3. The same cases also hold, that the decree rendered against the corporation in that case, was conclusive against the stockholders, so far as it affects the condition and status of the corporate property, although they were not personally made parties to the proceeding by service of process on them. The rule in cases of this nature is, that the interest of the stockholder is represented by the presence of the corporation, for all the purposes of that suit. It was said in Glenn v. Williams, supra: “When the court obtained jurisdiction of the corporation, every stockholder, in his coi'porate capacity, was a party to the cause, and was supposed to be represented by the president and the directors, who were intrusted with the management of the corporate interest of all the stockholders.” It was observed, further, that the stockholders being distributed among the several States, many of them being non-residents of Virginia, ordixiary process of the courts of that State could not reach them; and if the court were required to make them parties personally, the creditors of the corporation would be without adequate remedy. The unpaid subscriptions of stock are assets of the corporation, being a trust fund for the payment of its debts-; and “as against a creditor, with an established debt against the corporation, by judgment or decree, the stockholder has no right to withhold the funds of the company, upon the ground that he was not individually a party to the proceedings in which the recovery was obtained.” —Glenn v. Williams, 60 Md. 116; Hawkins v. Glenn, 131 U. S. 319; Sanger v. Upton, 91 U. S. 56; Great Western Tel. Co. v. Gray, 122 Ill. 630; s. c., Amer. Law Reg., vol. 27, p. 160, and note 168; Vanderwerker v. Glenn (Sup. Ct. Va.), S. E. Rep. 806.

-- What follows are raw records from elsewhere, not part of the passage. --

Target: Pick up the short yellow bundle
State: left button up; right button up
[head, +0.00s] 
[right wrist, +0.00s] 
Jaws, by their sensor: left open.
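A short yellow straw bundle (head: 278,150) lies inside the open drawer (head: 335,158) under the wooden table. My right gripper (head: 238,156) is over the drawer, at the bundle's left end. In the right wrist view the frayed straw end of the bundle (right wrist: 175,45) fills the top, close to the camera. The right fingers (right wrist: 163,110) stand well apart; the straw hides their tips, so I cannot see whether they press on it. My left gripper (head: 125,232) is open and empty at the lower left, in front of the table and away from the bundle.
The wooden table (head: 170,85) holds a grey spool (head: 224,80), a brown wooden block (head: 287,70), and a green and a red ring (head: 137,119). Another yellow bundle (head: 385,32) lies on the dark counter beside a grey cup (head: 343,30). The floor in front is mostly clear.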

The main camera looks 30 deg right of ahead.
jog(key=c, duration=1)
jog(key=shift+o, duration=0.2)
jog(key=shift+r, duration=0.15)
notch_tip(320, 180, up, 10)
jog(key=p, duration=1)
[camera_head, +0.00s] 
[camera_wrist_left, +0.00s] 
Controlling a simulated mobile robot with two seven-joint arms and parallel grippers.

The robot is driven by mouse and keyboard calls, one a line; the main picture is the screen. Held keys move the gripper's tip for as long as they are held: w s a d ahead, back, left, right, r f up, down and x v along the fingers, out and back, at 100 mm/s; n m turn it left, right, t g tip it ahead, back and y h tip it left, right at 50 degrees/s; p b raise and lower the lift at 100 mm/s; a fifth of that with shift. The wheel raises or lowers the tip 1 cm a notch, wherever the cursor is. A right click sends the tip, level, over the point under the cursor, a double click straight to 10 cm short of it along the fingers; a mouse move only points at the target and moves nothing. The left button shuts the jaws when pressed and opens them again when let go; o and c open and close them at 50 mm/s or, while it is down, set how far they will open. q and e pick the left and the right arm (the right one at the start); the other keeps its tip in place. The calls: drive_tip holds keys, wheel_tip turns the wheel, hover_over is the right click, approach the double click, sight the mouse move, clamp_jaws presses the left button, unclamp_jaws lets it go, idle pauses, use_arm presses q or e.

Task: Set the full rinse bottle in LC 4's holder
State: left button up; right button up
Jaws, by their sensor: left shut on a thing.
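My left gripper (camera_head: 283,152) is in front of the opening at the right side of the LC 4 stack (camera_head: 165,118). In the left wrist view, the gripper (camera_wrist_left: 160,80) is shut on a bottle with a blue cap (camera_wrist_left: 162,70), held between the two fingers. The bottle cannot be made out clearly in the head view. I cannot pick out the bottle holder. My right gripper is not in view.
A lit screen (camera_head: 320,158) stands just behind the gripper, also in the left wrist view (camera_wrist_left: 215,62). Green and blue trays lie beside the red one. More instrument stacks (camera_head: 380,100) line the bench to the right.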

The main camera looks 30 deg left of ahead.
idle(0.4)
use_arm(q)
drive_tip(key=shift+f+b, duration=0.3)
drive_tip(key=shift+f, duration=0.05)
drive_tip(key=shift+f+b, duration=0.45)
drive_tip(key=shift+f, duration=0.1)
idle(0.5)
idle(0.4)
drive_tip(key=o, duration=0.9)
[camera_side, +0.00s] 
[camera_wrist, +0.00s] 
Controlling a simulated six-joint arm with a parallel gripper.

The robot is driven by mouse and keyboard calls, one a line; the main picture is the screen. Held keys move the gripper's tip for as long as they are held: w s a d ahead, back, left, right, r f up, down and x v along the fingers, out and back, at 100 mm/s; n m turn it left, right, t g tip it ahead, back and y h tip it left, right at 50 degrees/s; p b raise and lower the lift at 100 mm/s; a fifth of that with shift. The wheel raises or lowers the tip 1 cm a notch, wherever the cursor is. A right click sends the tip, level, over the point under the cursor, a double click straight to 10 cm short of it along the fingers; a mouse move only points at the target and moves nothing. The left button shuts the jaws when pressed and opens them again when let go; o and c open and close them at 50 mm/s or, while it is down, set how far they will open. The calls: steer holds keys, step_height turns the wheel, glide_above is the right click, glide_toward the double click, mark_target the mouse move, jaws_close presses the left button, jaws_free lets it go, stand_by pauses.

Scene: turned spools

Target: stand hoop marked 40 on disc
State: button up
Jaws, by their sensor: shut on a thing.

*6274. The decree of the Bichmond court also conclusively-determined the following points: First, that there was no laches on the part of the corporation, or its trustees, in the prosecution of that suit, or in obtaining the decree, which, as we have stated, was rendered on December 14th, 1880; Secondly, that the statute of limitations did not bar the claims of creditors up to that time; Thirdly, the authority of the court to make the call or assessment upon all who were stockholders in the company; Fourthly, the legal identity of the National Express Company, to which the subscriptions were originally made payable, and of the National Express & Transportation Company, to which its corporate name was changed; Fifthly, the right of the trustee, Glenn, to bring this suit.—Glenn v. Springs, 26 Fed. Rep. 494; Glenn v. Soule, 22 Fed. Rep. 417; Glenn v. Williams, 60 Md. 93; Sanger v. Upton, 91 U. S. 56; Hall v. U. S. Ins. Co., 5 Gill, 484; Glenn v. Semple, 80 Ala. 159; s. c., 60 Amer. Rep. 92; German Passenger Railway Co. v. Fitler, 60 Penn. St. 124; s. c., 100 Amer. Dec. 546; note, p. 552; Hawkins v. Glenn, 131 U. S. 319.

5. The books of the corporation were admissible, as prima facie evidence of the correctness of the subscriptions, as to all whose names there appear as owners of stock, especially in view of the fact that the defendants in this case interpose no plea denying the genuineness of their original subscription, and are shown to have paid one assessment made on their stock by decree of the court in 1880, which was an admission by them of their stalus as stockholders. There is no presumption that these names have been fraudulently .inserted on the corporate books by an act of forgery. Turnbull v. Payson, 95 U. S. 418; Glenn v. Orr, 96 N. C. 413; Glenn v. Springs, supra; Railroad v. Applegate, 21 West Va. 172; Vanderwerker v. Glenn (Sup. Ct. Va., 1888), S. E. R. 106; Cook on Stockholders, § 73; 1 Morawetz Corp. (2d Ed.), § 75.

6. That the demand here sued for was not barred by the statute of limitations, is conclusively settled in Glenn v. Semple, 80 Ala. 159; s. c., 60 Amer. Rep. 92. See, also, Wait on Insolvent Corp., § 631. We there held, that the statute did not commence to run in favor of stockholders until December 14th, 1880, when the Bichmond Chancery Court ordered the assessment of unpaid stock subscription sued for in that action. The assessment here sued for was made#on March 26th, 1886; and the suit was brought in November 19th of the same year.

*628The questions here involved have a great many times come before the courts of this country for decision, and there has been a singular unanimity among them in the conclusions reached, all being in harmony with the views above announced. This is shown by the various cases above cited, in which the present appellee, Glenn, was party plaintiff.

The other assignments of error are not well taken, and the judgment of the Circuit Court is affirmed.